The Da Vinci Code Controversy: 10 Facts You Should Know, by Michael J. Easley and John Ankerberg.

The Dream Giver, by Bruce Wilkinson. A modern day parable that tells the story of Ordinary, who dares to leave the Land of Familiar to pursue his Big Dream.

The Making of a Leader, by Dr. J. Robert Clinton. Recognizing the lessons and stages of leadership development.

COMMENTARIES: Numbers: God’s Presence in the Wilderness, by Iain M. Duguid (Preaching the Word series); Job, Ecclesiastes, Song of Songs, by August H. Konkel and Tremper Longman III (Cornerstone Biblical Commentary #6).

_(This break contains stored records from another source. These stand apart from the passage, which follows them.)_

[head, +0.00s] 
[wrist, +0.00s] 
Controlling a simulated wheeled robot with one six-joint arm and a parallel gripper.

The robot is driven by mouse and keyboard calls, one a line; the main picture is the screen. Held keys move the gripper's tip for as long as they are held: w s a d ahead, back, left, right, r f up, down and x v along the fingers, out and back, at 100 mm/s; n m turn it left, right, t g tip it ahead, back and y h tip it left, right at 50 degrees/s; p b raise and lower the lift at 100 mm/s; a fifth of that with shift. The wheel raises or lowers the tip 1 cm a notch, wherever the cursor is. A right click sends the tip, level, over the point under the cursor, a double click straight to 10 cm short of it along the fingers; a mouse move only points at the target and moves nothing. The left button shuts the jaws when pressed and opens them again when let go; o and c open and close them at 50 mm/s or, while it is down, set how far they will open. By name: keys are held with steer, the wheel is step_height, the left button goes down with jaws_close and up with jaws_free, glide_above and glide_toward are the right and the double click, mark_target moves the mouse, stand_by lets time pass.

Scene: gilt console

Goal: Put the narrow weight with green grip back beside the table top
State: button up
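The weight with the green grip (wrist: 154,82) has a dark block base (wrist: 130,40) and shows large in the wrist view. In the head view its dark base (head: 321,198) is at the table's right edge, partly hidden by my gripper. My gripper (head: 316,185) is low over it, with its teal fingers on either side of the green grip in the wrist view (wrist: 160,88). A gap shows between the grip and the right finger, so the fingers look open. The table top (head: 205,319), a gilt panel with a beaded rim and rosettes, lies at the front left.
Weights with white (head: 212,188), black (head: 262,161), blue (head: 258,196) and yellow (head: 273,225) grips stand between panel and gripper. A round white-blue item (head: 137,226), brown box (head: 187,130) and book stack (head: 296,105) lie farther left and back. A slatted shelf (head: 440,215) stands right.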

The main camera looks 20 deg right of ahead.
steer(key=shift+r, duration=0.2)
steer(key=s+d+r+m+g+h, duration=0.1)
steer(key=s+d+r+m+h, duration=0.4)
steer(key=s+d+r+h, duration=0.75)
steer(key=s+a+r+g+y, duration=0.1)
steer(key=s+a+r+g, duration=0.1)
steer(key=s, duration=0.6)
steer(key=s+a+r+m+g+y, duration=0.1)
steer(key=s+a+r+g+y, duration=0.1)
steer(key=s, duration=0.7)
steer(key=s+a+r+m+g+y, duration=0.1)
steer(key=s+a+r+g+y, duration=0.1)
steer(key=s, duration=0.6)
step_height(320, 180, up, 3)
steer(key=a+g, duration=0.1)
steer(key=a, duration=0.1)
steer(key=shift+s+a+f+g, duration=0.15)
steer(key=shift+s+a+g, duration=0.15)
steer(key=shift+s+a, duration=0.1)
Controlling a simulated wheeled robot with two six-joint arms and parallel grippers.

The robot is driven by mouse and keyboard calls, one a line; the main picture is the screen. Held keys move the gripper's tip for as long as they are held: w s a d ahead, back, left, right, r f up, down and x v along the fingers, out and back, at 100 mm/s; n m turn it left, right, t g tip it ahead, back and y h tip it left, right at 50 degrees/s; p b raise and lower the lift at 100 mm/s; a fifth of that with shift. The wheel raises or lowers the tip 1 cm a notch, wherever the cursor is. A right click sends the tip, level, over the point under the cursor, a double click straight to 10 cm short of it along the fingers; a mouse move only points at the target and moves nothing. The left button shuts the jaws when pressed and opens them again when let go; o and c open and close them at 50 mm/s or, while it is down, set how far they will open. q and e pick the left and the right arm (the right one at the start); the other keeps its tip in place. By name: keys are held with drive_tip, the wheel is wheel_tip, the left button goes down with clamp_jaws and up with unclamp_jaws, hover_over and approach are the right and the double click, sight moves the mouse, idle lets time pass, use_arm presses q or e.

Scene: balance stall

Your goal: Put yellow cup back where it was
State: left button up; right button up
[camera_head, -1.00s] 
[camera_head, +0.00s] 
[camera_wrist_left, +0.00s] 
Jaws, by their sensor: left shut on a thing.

FAMILY DVDs: The End of the Spear. The movie version of Steve Saint’s book in which he tells his dramatic life story. Steve was only five years old when his father, Nate Saint, along with Jim Elliot and three other missionaries, were speared to death in the jungles of Ecuador by Waodani warriors, men from the most savage culture ever known. Decades after the spearing, Steve and his family made the difficult choice to leave behind a comfortable life in the United States and return to the jungle to live among the Waodani people, where he came to know – and even love – the very ones who drove the spears into his father's body.

ADULT FICTION: Leave a Candle Burning, by Lori Wick (Tucker Mills Trilogy #3); The Measure of a Lady, by Deeanne Gist.

CHILDREN’S BOOKS: So Who Is God? Answers to Real Questions About God, by Robert Willoughby. The author is a lecturer in NT at London School of Theology who has spent many years exploring who God is with his children, as well as with his students at LST.